▶ **Information provided**

— Start —

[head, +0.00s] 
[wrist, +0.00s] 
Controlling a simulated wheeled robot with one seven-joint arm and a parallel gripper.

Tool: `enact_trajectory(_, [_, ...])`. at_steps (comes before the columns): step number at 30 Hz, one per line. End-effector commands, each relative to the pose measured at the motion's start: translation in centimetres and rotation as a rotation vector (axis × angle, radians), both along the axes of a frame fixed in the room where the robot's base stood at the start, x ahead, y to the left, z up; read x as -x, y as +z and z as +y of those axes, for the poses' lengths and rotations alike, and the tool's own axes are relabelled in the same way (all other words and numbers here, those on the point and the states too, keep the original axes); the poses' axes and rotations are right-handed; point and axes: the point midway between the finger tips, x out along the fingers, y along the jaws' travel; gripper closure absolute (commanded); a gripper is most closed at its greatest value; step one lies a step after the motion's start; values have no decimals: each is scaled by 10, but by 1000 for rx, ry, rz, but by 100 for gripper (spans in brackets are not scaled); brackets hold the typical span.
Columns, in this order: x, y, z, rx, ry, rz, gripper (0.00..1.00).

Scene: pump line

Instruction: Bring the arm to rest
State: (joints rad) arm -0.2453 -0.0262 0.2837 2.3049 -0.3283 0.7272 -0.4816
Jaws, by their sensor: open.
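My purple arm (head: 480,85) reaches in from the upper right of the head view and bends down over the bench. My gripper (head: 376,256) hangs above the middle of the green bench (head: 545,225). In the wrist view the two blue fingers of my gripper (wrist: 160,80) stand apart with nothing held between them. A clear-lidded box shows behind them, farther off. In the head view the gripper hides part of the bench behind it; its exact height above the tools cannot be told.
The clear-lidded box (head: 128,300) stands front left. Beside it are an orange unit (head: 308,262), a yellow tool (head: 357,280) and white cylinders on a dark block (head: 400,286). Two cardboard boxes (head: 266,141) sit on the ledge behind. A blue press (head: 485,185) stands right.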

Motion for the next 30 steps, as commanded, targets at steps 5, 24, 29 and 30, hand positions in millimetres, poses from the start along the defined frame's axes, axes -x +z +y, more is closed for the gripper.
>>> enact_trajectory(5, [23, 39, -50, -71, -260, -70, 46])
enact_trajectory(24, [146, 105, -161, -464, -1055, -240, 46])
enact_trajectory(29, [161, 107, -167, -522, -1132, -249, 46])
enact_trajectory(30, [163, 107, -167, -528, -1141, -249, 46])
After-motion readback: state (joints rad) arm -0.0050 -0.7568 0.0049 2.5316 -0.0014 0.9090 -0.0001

— End —

Return exactly the lines from the one containing "Motion for the" to the last line of the data, and nothing more.

▶ **Response to the exercise**
Motion for the next 30 steps, as commanded, targets at steps 5, 24, 29 and 30, hand positions in millimetres, poses from the start along the defined frame's axes, axes -x +z +y, more is closed for the gripper.
>>> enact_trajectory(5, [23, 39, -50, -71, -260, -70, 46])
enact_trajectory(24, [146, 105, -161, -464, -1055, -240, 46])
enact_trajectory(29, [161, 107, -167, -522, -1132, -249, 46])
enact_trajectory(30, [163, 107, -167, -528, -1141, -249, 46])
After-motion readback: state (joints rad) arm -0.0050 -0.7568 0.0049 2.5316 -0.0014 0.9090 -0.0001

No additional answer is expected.